What needs to be done: Whenever a line contains the string "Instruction", copy it out of the entries.

Material supplied:
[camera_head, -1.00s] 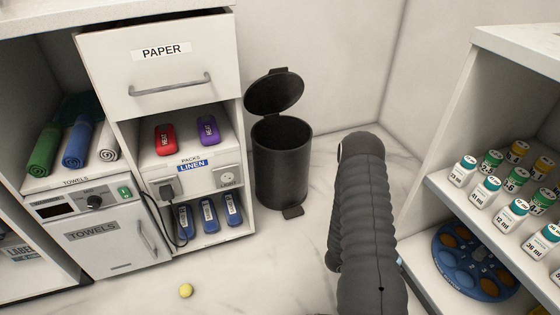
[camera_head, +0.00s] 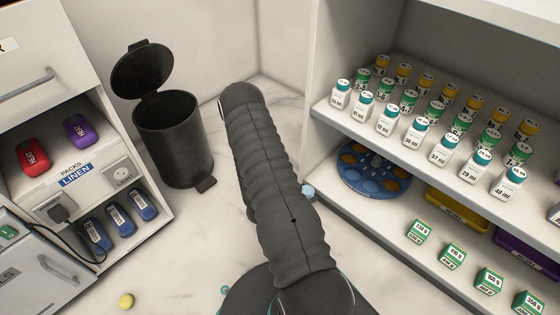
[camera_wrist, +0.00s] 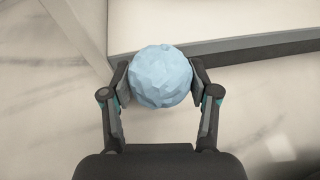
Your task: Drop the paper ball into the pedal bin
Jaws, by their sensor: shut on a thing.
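A light blue crumpled paper ball (camera_wrist: 161,77) is held between the two fingers of my gripper (camera_wrist: 161,85) in the wrist view. In the head view only a small edge of the ball (camera_head: 308,191) shows beside my arm, and the gripper is hidden behind the arm. The black pedal bin (camera_head: 174,140) stands on the floor left of my arm, against the wall. Its lid (camera_head: 143,68) is up and its mouth is open. The held ball is to the right of the bin, near the right-hand shelf unit.
The shelf unit (camera_head: 330,118) at right holds several vials, a blue round tray (camera_head: 400,182) and green boxes. A cabinet with packs (camera_head: 85,175) is left of the bin. Floor in front of the bin is clear.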

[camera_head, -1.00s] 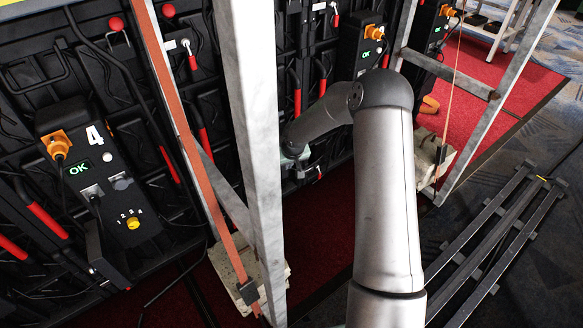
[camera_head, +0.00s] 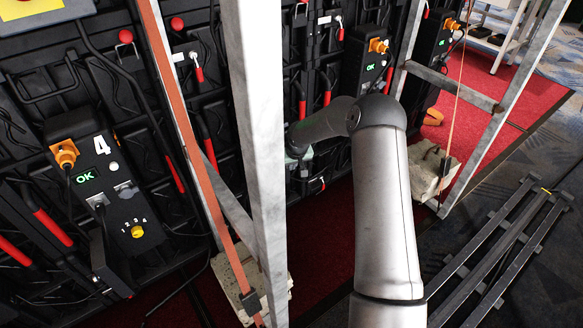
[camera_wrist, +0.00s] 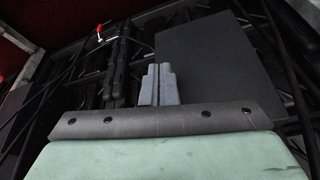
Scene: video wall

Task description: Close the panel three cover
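My gripper (camera_head: 298,158) is low against the black back of the video wall, just behind the grey upright, and partly hidden by my arm. In the wrist view, its two blue-grey fingers (camera_wrist: 158,85) stand close together with nothing visible between them. A flat dark plate (camera_wrist: 215,60) lies just right of the fingers and looks like a panel cover. I cannot tell whether it is the panel three cover or whether the fingers touch it. In the head view no cover can be picked out behind my arm.
Grey metal uprights (camera_head: 257,150) stand between me and the wall, with an orange strap (camera_head: 190,150) beside one. A control box marked 4 (camera_head: 100,175) is at left; another box (camera_head: 370,65) shows OK. A dark metal rack (camera_head: 505,250) lies on the floor at right.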

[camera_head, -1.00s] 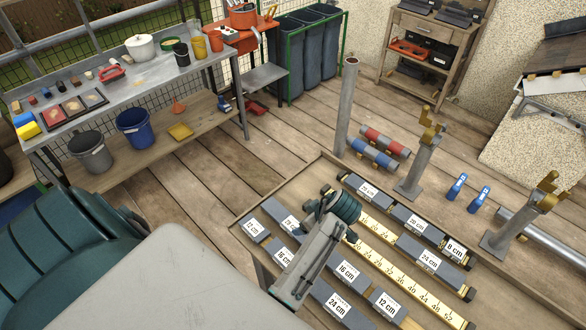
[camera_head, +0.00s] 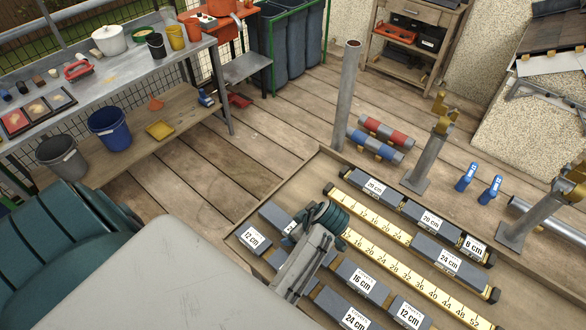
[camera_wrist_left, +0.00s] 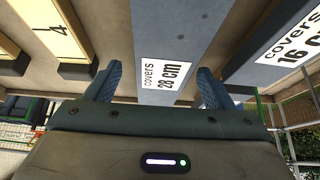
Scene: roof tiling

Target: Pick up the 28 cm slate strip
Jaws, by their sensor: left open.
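The 28 cm slate strip (camera_wrist_left: 170,35) is a grey bar with a white label, seen close up in the left wrist view. My left gripper (camera_wrist_left: 158,88) is open, with one blue-grey finger on each side of the labelled part. I cannot tell whether the fingers touch it. In the head view the strip (camera_head: 273,213) lies in the wooden tray (camera_head: 317,160), its far end showing and the rest mostly hidden under my left arm. My right gripper is not in view.
A 16 cm strip (camera_wrist_left: 275,50) lies close beside it in the wrist view. Yellow measuring rules (camera_head: 415,268) and other labelled slates, such as the 24 cm one (camera_head: 437,257), share the tray. Metal posts (camera_head: 347,95) and blue tools (camera_head: 467,177) stand beyond it.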

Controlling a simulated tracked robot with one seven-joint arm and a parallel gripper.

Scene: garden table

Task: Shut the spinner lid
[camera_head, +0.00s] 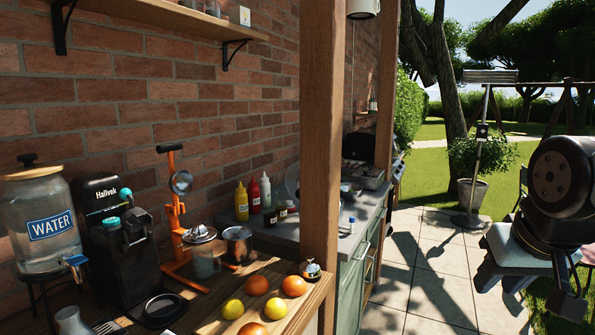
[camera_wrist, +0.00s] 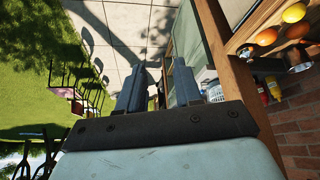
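I cannot clearly pick out a spinner or its lid. A pale rounded thing (camera_head: 292,181) on the grey counter is partly hidden by the wooden post, and I cannot tell what it is. A small white, basket-like thing (camera_wrist: 213,91) shows just right of my fingers in the wrist view, partly covered. My gripper (camera_head: 500,277) is in the air at the right, over the paving and apart from the counter. In the wrist view my gripper (camera_wrist: 160,80) has its two fingers apart with nothing held between them.
The wooden post (camera_head: 322,150) stands between the wooden table (camera_head: 220,305) and the grey counter (camera_head: 352,240). The table holds a water dispenser (camera_head: 42,225), a black machine (camera_head: 120,245), an orange press (camera_head: 174,220), a metal pot (camera_head: 237,243) and fruit. The paving (camera_head: 420,280) has free room.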

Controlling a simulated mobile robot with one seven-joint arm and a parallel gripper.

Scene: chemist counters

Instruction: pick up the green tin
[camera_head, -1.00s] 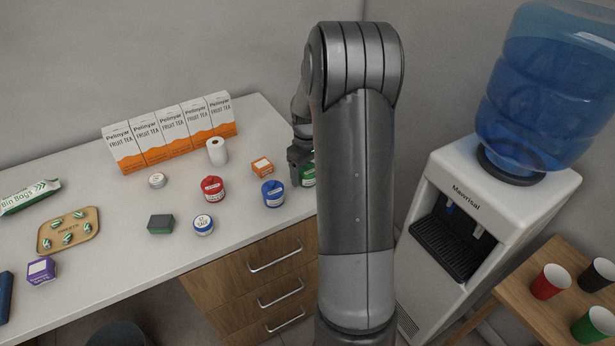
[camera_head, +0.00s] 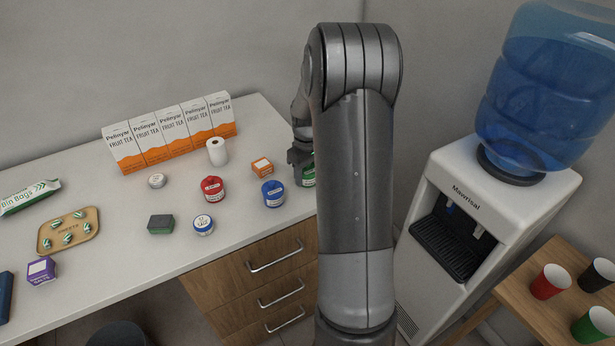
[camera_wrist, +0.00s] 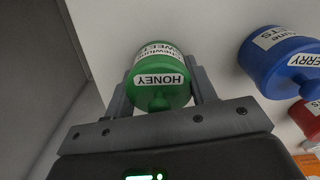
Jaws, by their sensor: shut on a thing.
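The green tin (camera_wrist: 158,72) has a white label reading HONEY and a knob on its lid. In the wrist view it sits between the two fingers of my gripper (camera_wrist: 160,90), which is shut on it. In the head view only a sliver of the green tin (camera_head: 308,178) shows at the counter's right end, beside my arm. My gripper (camera_head: 300,158) is at its upper part there, and my arm hides the rest. I cannot tell whether the tin is clear of the counter.
A blue tin (camera_head: 273,193), a red tin (camera_head: 212,188) and an orange box (camera_head: 262,166) stand to the left on the counter (camera_head: 120,205). The blue tin is also close by in the wrist view (camera_wrist: 275,62). A water cooler (camera_head: 490,200) stands to the right, beyond my arm.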

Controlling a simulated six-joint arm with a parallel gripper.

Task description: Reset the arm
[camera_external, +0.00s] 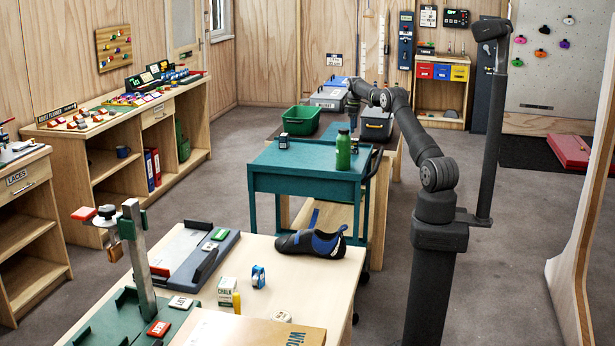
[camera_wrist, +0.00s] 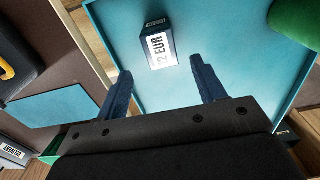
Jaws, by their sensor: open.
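My arm rises from its dark post and bends over towards the back. My gripper (camera_external: 352,118) hangs above the far side of the teal cart (camera_external: 275,185). In the wrist view my gripper (camera_wrist: 161,72) has its two dark fingers spread apart with nothing between them. A small dark box with a white "2 EUR" label (camera_wrist: 158,48) sits on the teal surface (camera_wrist: 235,45) just beyond the fingertips, apart from them. The external view is too small to show the fingers clearly.
A green bottle (camera_external: 343,150) and a small dark box (camera_external: 284,141) stand on the cart. A climbing shoe (camera_external: 312,243) lies on the front workbench. The grey floor at the right is mostly clear.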

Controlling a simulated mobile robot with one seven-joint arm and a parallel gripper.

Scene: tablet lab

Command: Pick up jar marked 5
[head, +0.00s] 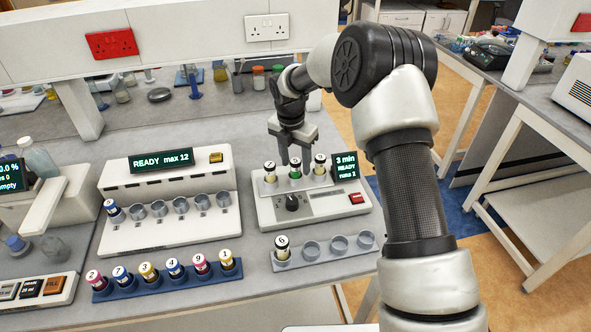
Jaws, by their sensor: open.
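Three jars stand in a row on the small device at centre right: a left one (269,172), a green-banded middle one (295,170) and a right one (320,165). My gripper (295,153) is open and points down, just above or around the top of the green-banded jar. I cannot tell whether its fingers touch that jar. The numbers on these lids are too small to read surely, so I cannot tell which jar is marked 5. My gripper holds nothing that I can see.
A blue rack (165,282) at the front holds several numbered jars. A grey rack (325,250) holds one jar (282,246) beside empty places. A white station (168,215) marked READY max 12 holds one jar (115,212) at its left. Bench shows bare between the devices.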

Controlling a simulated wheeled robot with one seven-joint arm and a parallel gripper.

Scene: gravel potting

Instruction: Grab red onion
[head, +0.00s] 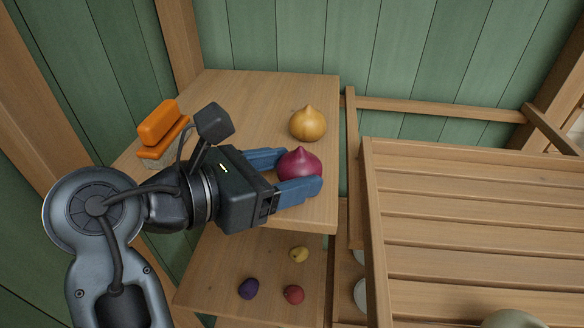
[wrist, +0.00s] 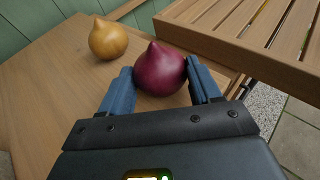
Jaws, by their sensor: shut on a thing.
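A red onion (head: 300,163), deep purple-red with a pointed top, is at the right part of the upper wooden shelf (head: 250,88) in the head view. It also shows in the wrist view (wrist: 160,70), upright between the two blue fingers. My gripper (head: 292,172) is shut on the red onion, with one finger on each side of it. In the wrist view my gripper (wrist: 162,84) touches it on both sides. I cannot tell whether the onion is lifted off the shelf.
A yellow onion (head: 308,124) stands just behind, near the shelf's right edge. An orange brush (head: 162,132) lies at the left. A slatted wooden table (head: 470,220) stands right.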

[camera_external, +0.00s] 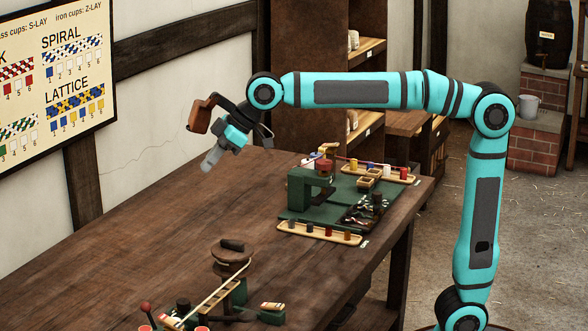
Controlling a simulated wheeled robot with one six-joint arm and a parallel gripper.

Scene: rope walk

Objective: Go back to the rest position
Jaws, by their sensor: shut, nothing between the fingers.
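My gripper (210,159) is at the end of the turquoise arm, raised well above the wooden table (130,225) toward its back left. It points down and to the left and is shut with nothing held. The gripper is clear of everything on the table.
A green machine (312,187) stands at the table's right end, with trays of coloured cups (318,233) in front and behind. A spool-topped device (231,258) sits near the front. The table's left part is bare. A chart (58,75) hangs on the wall.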

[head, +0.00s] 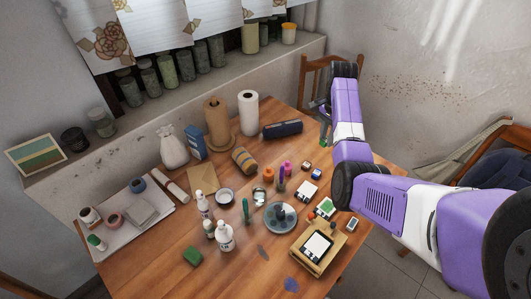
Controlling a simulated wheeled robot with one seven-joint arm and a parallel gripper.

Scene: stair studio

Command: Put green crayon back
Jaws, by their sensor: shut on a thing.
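My gripper (321,112) is at the upper right of the table, in front of the chair and beside the purple arm. Its fingers are small and partly hidden by the arm. A thin green thing, seemingly the green crayon (324,136), shows just below the fingers, held above the table's far right edge. Another slim green item (245,209) stands near the middle of the table. A purple stick (281,181) stands near a pink item (287,167) and an orange item (268,175). I cannot tell which thing is the crayon's holder.
The wooden table (160,262) is crowded. White bottles (225,237), a round grey dish (272,223), a wooden stand (303,257) and a dark blue case (282,129) stand on it. Jars (165,69) line the sill. A wooden chair (313,68) is behind the table.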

Task result:
Instruction: pick up the green tin
Instruction: Grab red onion

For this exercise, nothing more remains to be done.